WHAT THE TASK REQUIRES: Reproduce the data below in full and exclude every picture.

───

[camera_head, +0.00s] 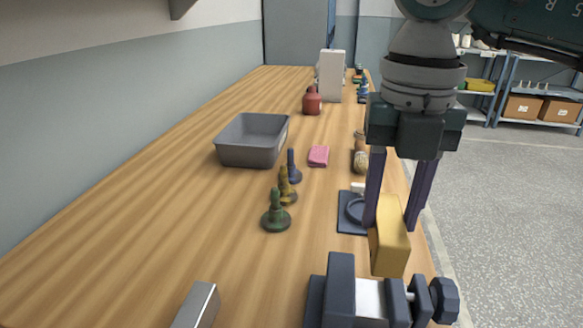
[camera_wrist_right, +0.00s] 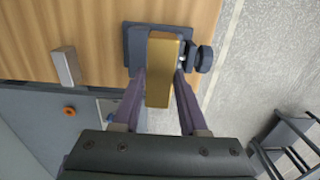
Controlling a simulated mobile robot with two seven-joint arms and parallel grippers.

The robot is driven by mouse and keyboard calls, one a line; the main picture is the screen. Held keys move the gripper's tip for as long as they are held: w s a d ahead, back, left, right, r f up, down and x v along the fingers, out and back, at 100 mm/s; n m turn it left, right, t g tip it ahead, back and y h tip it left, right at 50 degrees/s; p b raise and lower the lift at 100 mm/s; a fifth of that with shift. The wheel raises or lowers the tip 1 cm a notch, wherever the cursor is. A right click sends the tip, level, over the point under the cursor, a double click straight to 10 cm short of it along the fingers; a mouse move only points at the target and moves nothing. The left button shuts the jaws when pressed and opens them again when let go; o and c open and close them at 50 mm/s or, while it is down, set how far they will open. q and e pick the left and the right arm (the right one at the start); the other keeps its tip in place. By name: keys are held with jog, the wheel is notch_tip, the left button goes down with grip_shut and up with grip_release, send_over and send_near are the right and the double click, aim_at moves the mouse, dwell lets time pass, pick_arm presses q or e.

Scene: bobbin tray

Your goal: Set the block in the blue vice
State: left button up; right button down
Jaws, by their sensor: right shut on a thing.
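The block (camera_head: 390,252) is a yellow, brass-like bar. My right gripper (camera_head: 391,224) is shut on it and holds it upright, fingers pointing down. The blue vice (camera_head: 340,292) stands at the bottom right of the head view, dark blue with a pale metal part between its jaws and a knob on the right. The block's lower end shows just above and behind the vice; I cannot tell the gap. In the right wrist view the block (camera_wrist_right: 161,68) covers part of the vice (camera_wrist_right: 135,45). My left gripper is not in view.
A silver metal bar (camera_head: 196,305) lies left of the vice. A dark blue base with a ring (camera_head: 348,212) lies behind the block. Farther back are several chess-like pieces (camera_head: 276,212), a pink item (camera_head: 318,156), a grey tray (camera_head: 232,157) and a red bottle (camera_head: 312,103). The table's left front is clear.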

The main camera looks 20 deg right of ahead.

───

EXERCISE RESPONSE:
[camera_head, +0.00s] 
[camera_wrist_right, +0.00s] 
Controlling a simulated mobile robot with two seven-joint arms and parallel grippers.

The robot is driven by mouse and keyboard calls, one a line; the main picture is the screen. Held keys move the gripper's tip for as long as they are held: w s a d ahead, back, left, right, r f up, down and x v along the fingers, out and back, at 100 mm/s; n m turn it left, right, t g tip it ahead, back and y h tip it left, right at 50 degrees/s; p b raise and lower the lift at 100 mm/s; a fifth of that with shift. The wheel raises or lowers the tip 1 cm a notch, wherever the cursor is. A right click sends the tip, level, over the point under the cursor, a double click straight to 10 cm short of it along the fingers; a mouse move only points at the target and moves nothing. The left button shuts the jaws when pressed and opens them again when let go; o and c open and close them at 50 mm/s or, while it is down, set how far they will open. q and e pick the left and the right arm (the right one at the start); the other keeps its tip in place. By name: keys are held with jog, the wheel is notch_tip, the left button goes down with grip_shut and up with grip_release, send_over and send_near are the right and the double click, aim_at moves the mouse, dwell lets time pass, pick_arm presses q or e.

Scene: bobbin tray

Your goal: Set the block in the blue vice
State: left button up; right button down
Jaws, by their sensor: right shut on a thing.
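The block (camera_head: 390,252) is a yellow, brass-like bar. My right gripper (camera_head: 391,224) is shut on it and holds it upright, fingers pointing down. The blue vice (camera_head: 340,292) stands at the bottom right of the head view, dark blue with a pale metal part between its jaws and a knob on the right. The block's lower end shows just above and behind the vice; I cannot tell the gap. In the right wrist view the block (camera_wrist_right: 161,68) covers part of the vice (camera_wrist_right: 135,45). My left gripper is not in view.
A silver metal bar (camera_head: 196,305) lies left of the vice. A dark blue base with a ring (camera_head: 348,212) lies behind the block. Farther back are several chess-like pieces (camera_head: 276,212), a pink item (camera_head: 318,156), a grey tray (camera_head: 232,157) and a red bottle (camera_head: 312,103). The table's left front is clear.

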The main camera looks 20 deg right of ahead.

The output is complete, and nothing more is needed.